Set problem -> Every line must be returned precisely as it is written.
**** Data provided ****
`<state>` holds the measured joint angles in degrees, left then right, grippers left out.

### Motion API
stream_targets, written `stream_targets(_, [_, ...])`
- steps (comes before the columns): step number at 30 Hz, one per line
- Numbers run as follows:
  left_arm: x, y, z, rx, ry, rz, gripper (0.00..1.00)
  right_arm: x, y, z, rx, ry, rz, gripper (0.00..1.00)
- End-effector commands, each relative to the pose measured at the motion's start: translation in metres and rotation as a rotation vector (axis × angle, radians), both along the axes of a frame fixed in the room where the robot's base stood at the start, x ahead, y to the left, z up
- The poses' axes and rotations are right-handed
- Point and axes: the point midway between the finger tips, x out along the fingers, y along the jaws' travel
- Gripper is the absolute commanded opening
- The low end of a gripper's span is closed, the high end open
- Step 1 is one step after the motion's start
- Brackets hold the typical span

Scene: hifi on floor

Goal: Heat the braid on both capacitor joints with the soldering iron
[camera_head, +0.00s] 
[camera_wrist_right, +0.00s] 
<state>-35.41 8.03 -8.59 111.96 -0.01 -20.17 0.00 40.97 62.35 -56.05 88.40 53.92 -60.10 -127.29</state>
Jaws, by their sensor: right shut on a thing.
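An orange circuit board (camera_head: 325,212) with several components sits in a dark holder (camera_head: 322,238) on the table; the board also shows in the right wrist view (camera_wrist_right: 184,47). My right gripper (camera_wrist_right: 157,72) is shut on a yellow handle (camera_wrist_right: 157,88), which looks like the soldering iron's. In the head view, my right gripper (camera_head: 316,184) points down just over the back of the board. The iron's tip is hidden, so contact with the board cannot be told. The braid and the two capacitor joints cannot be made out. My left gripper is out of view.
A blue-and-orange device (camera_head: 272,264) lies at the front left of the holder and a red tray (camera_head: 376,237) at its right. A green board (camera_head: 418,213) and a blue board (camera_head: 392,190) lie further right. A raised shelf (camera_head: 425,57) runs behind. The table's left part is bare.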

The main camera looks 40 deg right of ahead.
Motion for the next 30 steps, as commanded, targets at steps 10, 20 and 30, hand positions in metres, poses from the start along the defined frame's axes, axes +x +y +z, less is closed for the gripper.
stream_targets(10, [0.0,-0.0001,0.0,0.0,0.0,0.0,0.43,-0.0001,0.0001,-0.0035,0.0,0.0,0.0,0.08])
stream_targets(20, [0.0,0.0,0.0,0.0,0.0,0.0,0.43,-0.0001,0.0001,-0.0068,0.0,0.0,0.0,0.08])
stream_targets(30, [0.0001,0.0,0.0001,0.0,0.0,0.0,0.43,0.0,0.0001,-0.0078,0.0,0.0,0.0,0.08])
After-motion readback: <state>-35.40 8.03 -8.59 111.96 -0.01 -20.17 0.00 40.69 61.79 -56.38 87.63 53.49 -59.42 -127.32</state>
****
Solution to this task ->
`<state>` holds the measured joint angles in degrees, left then right, grippers left out.

### Motion API
stream_targets, written `stream_targets(_, [_, ...])`
- steps (comes before the columns): step number at 30 Hz, one per line
- Numbers run as follows:
  left_arm: x, y, z, rx, ry, rz, gripper (0.00..1.00)
  right_arm: x, y, z, rx, ry, rz, gripper (0.00..1.00)
- End-effector commands, each relative to the pose measured at the motion's start: translation in metres and rotation as a rotation vector (axis × angle, radians), both along the axes of a frame fixed in the room where the robot's base stood at the start, x ahead, y to the left, z up
- The poses' axes and rotations are right-handed
- Point and axes: the point midway between the finger tips, x out along the fingers, y along the jaws' travel
- Gripper is the absolute commanded opening
- The low end of a gripper's span is closed, the high end open
- Step 1 is one step after the motion's start
- Brackets hold the typical span

Scene: hifi on floor

Goal: Heat the braid on both capacitor joints with the soldering iron
[camera_head, +0.00s] 
[camera_wrist_right, +0.00s] 
<state>-35.41 8.03 -8.59 111.96 -0.01 -20.17 0.00 40.97 62.35 -56.05 88.40 53.92 -60.10 -127.29</state>
Jaws, by their sensor: right shut on a thing.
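An orange circuit board (camera_head: 325,212) with several components sits in a dark holder (camera_head: 322,238) on the table; the board also shows in the right wrist view (camera_wrist_right: 184,47). My right gripper (camera_wrist_right: 157,72) is shut on a yellow handle (camera_wrist_right: 157,88), which looks like the soldering iron's. In the head view, my right gripper (camera_head: 316,184) points down just over the back of the board. The iron's tip is hidden, so contact with the board cannot be told. The braid and the two capacitor joints cannot be made out. My left gripper is out of view.
A blue-and-orange device (camera_head: 272,264) lies at the front left of the holder and a red tray (camera_head: 376,237) at its right. A green board (camera_head: 418,213) and a blue board (camera_head: 392,190) lie further right. A raised shelf (camera_head: 425,57) runs behind. The table's left part is bare.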

The main camera looks 40 deg right of ahead.
Motion for the next 30 steps, as commanded, targets at steps 10, 20 and 30, hand positions in metres, poses from the start along the defined frame's axes, axes +x +y +z, less is closed for the gripper.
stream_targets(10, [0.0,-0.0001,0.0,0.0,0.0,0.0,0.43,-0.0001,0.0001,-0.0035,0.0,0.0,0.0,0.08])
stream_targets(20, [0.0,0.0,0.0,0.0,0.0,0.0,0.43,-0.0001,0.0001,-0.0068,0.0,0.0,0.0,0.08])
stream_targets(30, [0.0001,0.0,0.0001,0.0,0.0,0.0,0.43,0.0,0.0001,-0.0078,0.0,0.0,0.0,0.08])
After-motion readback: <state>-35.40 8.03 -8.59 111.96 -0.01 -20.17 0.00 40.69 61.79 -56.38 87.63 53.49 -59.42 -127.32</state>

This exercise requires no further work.